Add oil and mix until dough comes together and forms a shaggy ball. Transfer to a lightly floured surface and knead, adding more flour as needed to prevent sticking, until dough is very soft, smooth, supple, and just a little bit tacky, about 10 minutes. Dust dough lightly with flour and wrap in plastic. Let rest 1 hour.
Mix scallions, ginger, vinegar, and soy sauce in a small bowl; set aside.
Place several large cabbage leaves in steamer, leaving about a 1" border around the sides for steam to travel through. Lightly coat cabbage with nonstick spray (a dumpling that sticks is a dumpling that tears) and set steamer next to work station.
Divide dough into 4 equal pieces. Working with 1 piece at a time and keeping other pieces covered with plastic wrap, roll out dough with your palms to make 12"-long ropes.
Cut each rope into twelve 1"-pieces with bench scraper. Using a ruler as a guide means all your pieces will be the same size, resulting in uniform dumplings. You’ll look like a pro!
Working with 1 piece of dough at a time and keeping other pieces covered in plastic wrap (it’s important to keep the dough covered while you work because it dries out very easily), press your thumb into cut side of dough to flatten.
Dust very lightly with flour and use dowel to roll out into thin rounds, about 4" in diameter—work from the center moving outward, applying slightly more pressure as you reach the edges to make them a little thinner. Cover with plastic.
Lay a wrapper across the upper part of your palm and bottom half of the fingers of your nondominant hand. Spoon 1 Tbsp. filling into wrapper, making sure to get some pieces of jelled soup.
Lightly spread out filling with the back of the spoon, leaving at least a ½" border. Spoon a couple more pieces of jelled soup into center of filling. Slightly cup your palm around dumpling and gently grasp edge of wrapper between your thumb and index finger. Position your other thumb and index finger ½" away in the same fashion.

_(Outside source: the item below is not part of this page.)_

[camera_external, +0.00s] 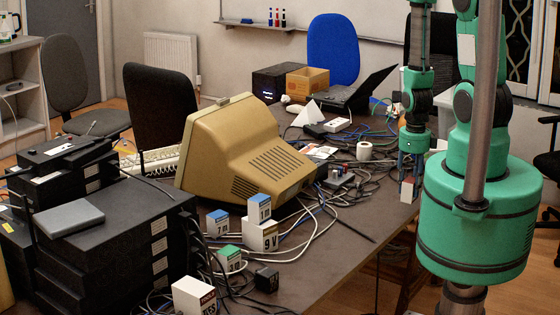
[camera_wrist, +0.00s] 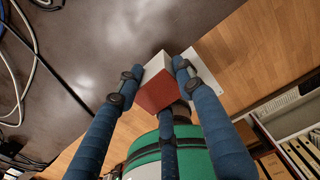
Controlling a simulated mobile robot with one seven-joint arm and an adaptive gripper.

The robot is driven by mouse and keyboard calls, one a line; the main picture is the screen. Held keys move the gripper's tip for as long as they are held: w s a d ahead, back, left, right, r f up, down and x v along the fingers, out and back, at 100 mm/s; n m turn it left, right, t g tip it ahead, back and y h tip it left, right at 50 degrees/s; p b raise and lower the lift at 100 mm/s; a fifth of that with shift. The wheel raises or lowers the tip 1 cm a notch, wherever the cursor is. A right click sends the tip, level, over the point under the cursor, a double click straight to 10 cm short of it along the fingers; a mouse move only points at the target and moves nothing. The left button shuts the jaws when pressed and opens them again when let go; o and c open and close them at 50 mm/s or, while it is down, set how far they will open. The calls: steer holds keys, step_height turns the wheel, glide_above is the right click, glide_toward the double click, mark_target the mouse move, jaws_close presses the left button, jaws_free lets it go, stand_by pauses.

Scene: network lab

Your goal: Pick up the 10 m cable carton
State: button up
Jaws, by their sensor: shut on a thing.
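My gripper (camera_external: 411,170) points down at the right edge of the table. Its fingers are shut on a small white carton with a red face (camera_wrist: 156,88). In the external view this carton (camera_external: 407,192) hangs beneath the fingers, and the fingers partly hide it. No lettering on it can be read, so I cannot tell its length marking. In the wrist view it is over the table edge, with floor beyond.
A beige monitor (camera_external: 245,150) fills the middle of the table (camera_external: 345,245). Black equipment boxes (camera_external: 110,240) are stacked at the left. Loose cables (camera_external: 315,215) and a black adapter (camera_external: 266,279) lie near the cartons. The front right of the table is mostly bare.

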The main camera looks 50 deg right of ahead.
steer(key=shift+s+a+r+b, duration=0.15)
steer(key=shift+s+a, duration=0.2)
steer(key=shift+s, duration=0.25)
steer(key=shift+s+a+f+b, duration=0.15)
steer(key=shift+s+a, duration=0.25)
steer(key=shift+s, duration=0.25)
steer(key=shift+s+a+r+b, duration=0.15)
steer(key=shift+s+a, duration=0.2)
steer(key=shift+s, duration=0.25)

Using fingertips on one hand, gently pull and stretch wrapper outward before bringing it in to meet opposite fingers. Carefully fold stretched area in on itself, creating a pleat. Pinch to seal.
Rotating dumpling as you work, repeat process to create a series of 18 pleats, leaving a small hole in the center. You’ll probably get only 10 or 12 pleats the first few times you do this; as your skill increases, so will your folds.
Cradle dumpling in your palm, gently rotating it and working filling upward so dumpling is shaped like a fig. This step elongates the dumpling, eliminating air between wrapper and filling.
Pinch edges together and gently twist to seal. Place dumpling in prepared steamer and cover with plastic wrap.
Repeat with remaining wrappers and filling. Work relatively quickly to keep edges of wrappers from drying out while you work.
Remove plastic wrap. Place steamer over a large skillet of rapidly boiling water, making sure water doesn’t touch steamer, and cover. Steam dumplings 8 minutes (10 if frozen). Serve directly from steamer with reserved dipping sauce alongside.
Do Ahead: Make and freeze dumplings 1 month ahead. Place on parchment-lined baking sheets that have been coated with nonstick spray. Cover with plastic wrap lightly coated with nonstick spray and freeze solid. Transfer to resealable plastic freezer bags. Steam directly from freezer.